:: Challenge ::
Count lines with "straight" in them. Report only the total.

Recorded robot tool calls:
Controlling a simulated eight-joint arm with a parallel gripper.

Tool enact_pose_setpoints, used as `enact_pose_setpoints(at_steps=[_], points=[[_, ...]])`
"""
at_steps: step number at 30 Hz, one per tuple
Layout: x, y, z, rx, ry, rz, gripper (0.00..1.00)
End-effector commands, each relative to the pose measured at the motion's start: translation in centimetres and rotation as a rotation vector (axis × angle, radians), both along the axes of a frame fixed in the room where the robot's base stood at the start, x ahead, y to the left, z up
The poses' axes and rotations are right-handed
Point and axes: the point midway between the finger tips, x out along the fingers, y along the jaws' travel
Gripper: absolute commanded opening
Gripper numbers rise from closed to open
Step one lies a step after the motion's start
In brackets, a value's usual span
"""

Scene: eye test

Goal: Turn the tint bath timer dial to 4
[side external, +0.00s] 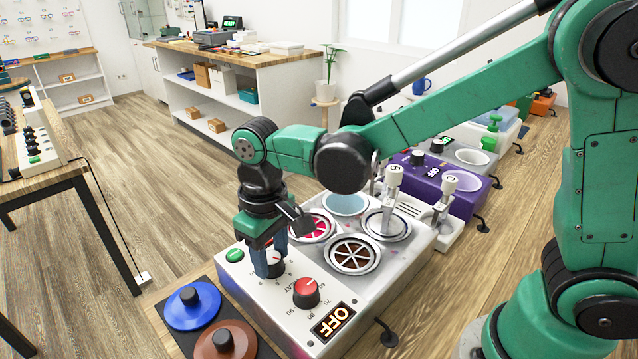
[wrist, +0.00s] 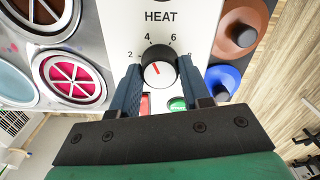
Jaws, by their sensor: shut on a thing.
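The tint bath unit (side external: 372,290) is a white box with several round wells on its top. My gripper (wrist: 159,67) is shut on the dial, one blue finger at each side. In the side view my gripper (side external: 271,262) reaches down onto the panel and its fingers hide most of the dial.
A green button (side external: 235,255) is near the corner. Blue (side external: 192,312) and brown (side external: 222,348) knobbed discs lie on a grey mat. A purple unit (side external: 425,182) stands behind.

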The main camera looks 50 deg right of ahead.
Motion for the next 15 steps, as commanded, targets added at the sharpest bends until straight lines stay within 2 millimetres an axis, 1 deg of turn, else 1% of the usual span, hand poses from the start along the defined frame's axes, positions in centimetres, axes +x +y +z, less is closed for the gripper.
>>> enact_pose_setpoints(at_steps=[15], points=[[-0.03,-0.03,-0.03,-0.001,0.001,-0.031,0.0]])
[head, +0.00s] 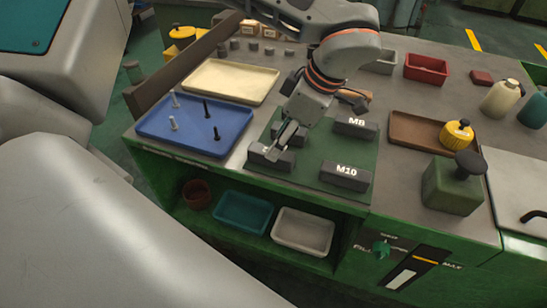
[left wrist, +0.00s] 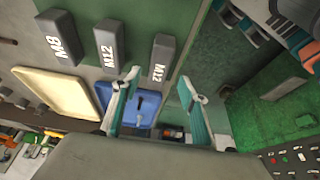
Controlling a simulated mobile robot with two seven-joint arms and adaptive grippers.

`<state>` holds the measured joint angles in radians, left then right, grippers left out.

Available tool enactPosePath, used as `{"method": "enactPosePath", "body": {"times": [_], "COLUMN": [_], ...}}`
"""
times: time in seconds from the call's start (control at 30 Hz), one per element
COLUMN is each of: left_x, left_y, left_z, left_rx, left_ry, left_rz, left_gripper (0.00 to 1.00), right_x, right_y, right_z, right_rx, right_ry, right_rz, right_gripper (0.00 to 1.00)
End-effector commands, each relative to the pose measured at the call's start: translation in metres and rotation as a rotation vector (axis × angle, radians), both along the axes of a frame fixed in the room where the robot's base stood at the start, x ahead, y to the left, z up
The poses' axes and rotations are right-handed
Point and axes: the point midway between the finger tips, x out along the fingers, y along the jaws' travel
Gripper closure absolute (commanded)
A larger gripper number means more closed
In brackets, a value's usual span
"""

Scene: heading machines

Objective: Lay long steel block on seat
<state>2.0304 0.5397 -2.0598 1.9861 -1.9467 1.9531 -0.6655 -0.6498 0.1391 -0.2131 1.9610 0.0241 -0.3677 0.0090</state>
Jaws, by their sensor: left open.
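Dark grey rectangular blocks lie on a green mat (head: 318,172) in the head view, among them the M8 block (head: 355,126) and the M10 block (head: 345,175). An unlabelled-looking block (head: 268,158) lies at the mat's front left. My left gripper (head: 283,141) is over that block, partly hiding it and another behind. In the left wrist view my left gripper (left wrist: 160,78) is open, its fingers apart and empty, with an M12 block (left wrist: 160,58) beyond the fingertips. A second M12 block (left wrist: 110,42) and an M8 block (left wrist: 59,36) lie beside it. I cannot tell which is the seat.
A blue tray (head: 190,143) with several upright bolts and a cream tray (head: 222,66) stand left of the mat. A brown tray (head: 402,140), a yellow knob-topped container (head: 457,134) and a green stamp-like block (head: 450,190) stand right.

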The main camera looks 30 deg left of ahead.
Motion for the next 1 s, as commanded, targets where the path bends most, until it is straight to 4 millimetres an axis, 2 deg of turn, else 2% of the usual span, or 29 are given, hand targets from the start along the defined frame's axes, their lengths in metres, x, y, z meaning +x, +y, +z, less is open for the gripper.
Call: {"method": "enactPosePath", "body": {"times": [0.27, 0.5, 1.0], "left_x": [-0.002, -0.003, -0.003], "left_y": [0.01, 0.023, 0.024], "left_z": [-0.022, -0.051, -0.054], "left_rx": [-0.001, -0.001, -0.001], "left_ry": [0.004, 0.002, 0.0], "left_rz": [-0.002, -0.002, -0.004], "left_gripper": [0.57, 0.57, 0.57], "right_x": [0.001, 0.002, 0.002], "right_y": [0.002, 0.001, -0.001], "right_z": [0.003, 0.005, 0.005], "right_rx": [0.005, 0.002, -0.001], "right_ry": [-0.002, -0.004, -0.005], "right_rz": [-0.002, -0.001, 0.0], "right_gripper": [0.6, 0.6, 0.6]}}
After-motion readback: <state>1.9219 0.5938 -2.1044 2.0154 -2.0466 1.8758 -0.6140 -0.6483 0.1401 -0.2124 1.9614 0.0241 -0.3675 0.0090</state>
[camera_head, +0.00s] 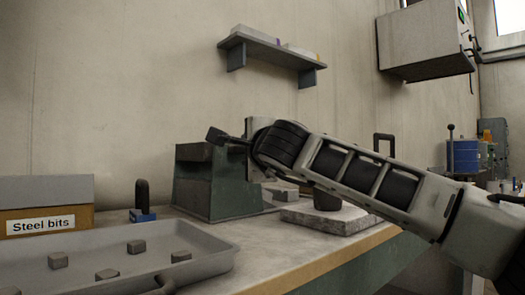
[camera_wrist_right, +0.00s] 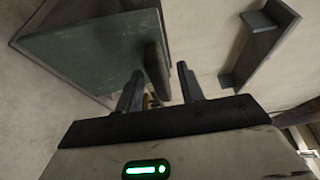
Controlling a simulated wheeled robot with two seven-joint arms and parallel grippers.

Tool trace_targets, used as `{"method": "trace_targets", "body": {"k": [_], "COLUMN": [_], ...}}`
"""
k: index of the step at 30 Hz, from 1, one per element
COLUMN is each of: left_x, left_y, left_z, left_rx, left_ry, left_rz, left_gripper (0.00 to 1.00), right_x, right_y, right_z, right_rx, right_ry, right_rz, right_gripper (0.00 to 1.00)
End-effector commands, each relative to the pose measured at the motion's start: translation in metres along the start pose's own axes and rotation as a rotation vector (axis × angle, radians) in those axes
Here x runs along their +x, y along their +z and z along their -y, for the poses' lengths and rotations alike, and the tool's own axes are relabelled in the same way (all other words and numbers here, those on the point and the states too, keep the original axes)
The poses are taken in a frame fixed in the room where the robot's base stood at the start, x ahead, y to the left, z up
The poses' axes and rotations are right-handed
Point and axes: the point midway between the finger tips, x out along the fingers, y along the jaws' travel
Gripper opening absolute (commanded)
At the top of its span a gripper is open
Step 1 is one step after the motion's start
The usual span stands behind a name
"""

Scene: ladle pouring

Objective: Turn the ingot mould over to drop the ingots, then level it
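A dark green box-like stand (camera_head: 212,185) is on the bench near the middle of the head view. A dark lever or bar (camera_head: 217,136) shows at its top, beside my right gripper (camera_head: 240,142). In the right wrist view, a green plate (camera_wrist_right: 95,50) and an upright dark bar (camera_wrist_right: 155,68) are just ahead of the fingers. My right gripper (camera_wrist_right: 161,75) is open, fingers apart; the bar is near the left finger, and I cannot tell if they touch. I cannot clearly make out the mould's cavities. Several grey blocks (camera_head: 135,246) lie in a tray. My left gripper is not in view.
The grey tray (camera_head: 215,245) fills the bench's front left. Behind it are a box labelled Steel bits (camera_head: 48,221) and a blue-based tool (camera_head: 142,214). A pale slab (camera_head: 335,221) with a dark pot (camera_head: 326,200) sits under my right arm. A wall shelf (camera_head: 270,50) is above.

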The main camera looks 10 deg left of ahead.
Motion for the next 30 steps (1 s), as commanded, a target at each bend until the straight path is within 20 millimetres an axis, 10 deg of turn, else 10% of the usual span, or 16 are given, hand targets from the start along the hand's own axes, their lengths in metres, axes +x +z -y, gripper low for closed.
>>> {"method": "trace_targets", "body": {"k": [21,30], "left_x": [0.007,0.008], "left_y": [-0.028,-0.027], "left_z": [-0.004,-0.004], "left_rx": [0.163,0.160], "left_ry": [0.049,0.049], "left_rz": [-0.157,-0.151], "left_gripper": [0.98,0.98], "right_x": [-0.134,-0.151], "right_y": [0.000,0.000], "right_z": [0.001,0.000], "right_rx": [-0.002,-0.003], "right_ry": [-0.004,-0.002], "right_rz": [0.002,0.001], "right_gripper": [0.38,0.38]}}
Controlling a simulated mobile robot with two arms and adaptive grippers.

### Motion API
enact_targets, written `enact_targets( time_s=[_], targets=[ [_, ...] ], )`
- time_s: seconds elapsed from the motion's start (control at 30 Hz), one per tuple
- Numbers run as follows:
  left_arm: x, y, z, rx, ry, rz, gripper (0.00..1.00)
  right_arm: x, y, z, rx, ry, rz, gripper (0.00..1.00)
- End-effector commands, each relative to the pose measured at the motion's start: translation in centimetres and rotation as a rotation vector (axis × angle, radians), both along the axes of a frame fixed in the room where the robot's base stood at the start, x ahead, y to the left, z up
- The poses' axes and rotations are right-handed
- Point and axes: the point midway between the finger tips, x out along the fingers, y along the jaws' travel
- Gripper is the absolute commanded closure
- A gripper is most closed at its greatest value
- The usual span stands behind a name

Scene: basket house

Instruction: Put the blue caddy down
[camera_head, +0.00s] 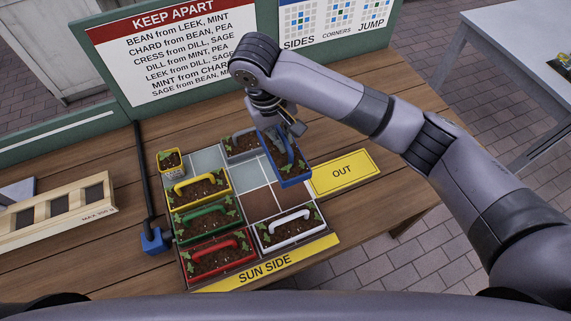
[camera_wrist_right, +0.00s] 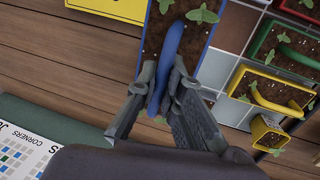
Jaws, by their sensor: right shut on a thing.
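My right gripper (camera_head: 285,135) is shut on the handle of the blue caddy (camera_head: 297,181), which holds soil and seedlings. In the right wrist view the fingers (camera_wrist_right: 163,85) close around the blue handle, and the caddy (camera_wrist_right: 207,40) hangs in front of them. The caddy shows over the right edge of the tiled tray, beside the yellow OUT card (camera_head: 342,172). I cannot tell how high it is above the surface. Bare tray tiles show, one pale (camera_head: 246,178) and one brown (camera_head: 264,203). My left gripper is not in view.
On the tray stand a yellow caddy (camera_head: 199,189), a green caddy (camera_head: 207,226), a red caddy (camera_head: 217,257), a white caddy (camera_head: 290,229) and a grey caddy (camera_head: 240,146). A small yellow pot (camera_head: 170,163) is at its back left. A rules board (camera_head: 165,50) stands behind.

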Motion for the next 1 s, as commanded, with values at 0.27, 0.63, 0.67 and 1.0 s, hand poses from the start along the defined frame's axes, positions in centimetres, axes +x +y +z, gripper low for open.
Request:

:: Written answer ::
3